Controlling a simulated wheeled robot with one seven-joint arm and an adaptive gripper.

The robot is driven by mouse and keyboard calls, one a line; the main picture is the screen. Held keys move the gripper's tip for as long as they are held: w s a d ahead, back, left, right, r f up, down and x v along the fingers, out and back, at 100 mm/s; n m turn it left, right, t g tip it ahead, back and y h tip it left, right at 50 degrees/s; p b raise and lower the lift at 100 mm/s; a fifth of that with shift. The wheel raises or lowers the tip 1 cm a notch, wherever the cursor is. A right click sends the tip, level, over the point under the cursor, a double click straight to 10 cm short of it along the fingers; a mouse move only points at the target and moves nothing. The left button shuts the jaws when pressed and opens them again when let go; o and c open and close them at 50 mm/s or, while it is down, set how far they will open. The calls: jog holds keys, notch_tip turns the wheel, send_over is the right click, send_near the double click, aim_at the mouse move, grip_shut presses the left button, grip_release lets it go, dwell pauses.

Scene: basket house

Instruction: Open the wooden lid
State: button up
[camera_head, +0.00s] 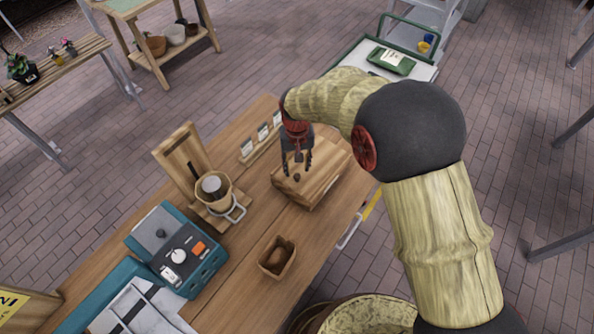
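A wooden box (306,201) stands on the wooden table, near its right end. Its wooden lid (318,172) appears to be down on it, with a small dark knob (296,178) near the front left. My gripper (297,168) hangs from above, pointing down over the lid. Its two dark fingers are apart, and the knob shows between and just below their tips. I see nothing held between them. Whether the fingertips touch the lid is too small to tell.
A small wooden bowl (277,257) is in front of the box. A pour-over stand with a dripper (214,192) and a teal machine (178,249) stand to the left. A card holder (262,140) is behind. A green-handled cart (417,67) stands beyond the table.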

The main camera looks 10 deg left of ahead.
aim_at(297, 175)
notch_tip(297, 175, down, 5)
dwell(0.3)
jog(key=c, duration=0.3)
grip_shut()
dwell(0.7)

• • • •

* Set problem *
Quote the full listing above word for word; exclude every picture from the copy.

* The answer *
Controlling a simulated wheeled robot with one seven-joint arm and an adaptive gripper.

The robot is driven by mouse and keyboard calls, one a line; the main picture is the screen. Held keys move the gripper's tip for as long as they are held: w s a d ahead, back, left, right, r f up, down and x v along the fingers, out and back, at 100 mm/s; n m turn it left, right, t g tip it ahead, back and y h tip it left, right at 50 degrees/s; p b raise and lower the lift at 100 mm/s; a fifth of that with shift. The wheel raises or lowers the tip 1 cm a notch, wherever the cursor is. A right click sends the tip, level, over the point under the cursor, a double click straight to 10 cm short of it along the fingers; a mouse move only points at the target and moves nothing. The left button shuts the jaws when pressed and opens them again when let go; o and c open and close them at 50 mm/s or, while it is down, set how far they will open. The calls: jog holds keys, notch_tip turns the wheel, send_over is the right click, send_near the double click, aim_at the mouse move, grip_shut presses the left button, grip_release lets it go, dwell pauses.

Scene: basket house

Instruction: Open the wooden lid
State: button up
[camera_head, +0.00s] 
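A wooden box (306,201) stands on the wooden table, near its right end. Its wooden lid (318,172) appears to be down on it, with a small dark knob (296,178) near the front left. My gripper (297,168) hangs from above, pointing down over the lid. Its two dark fingers are apart, and the knob shows between and just below their tips. I see nothing held between them. Whether the fingertips touch the lid is too small to tell.
A small wooden bowl (277,257) is in front of the box. A pour-over stand with a dripper (214,192) and a teal machine (178,249) stand to the left. A card holder (262,140) is behind. A green-handled cart (417,67) stands beyond the table.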

The main camera looks 10 deg left of ahead.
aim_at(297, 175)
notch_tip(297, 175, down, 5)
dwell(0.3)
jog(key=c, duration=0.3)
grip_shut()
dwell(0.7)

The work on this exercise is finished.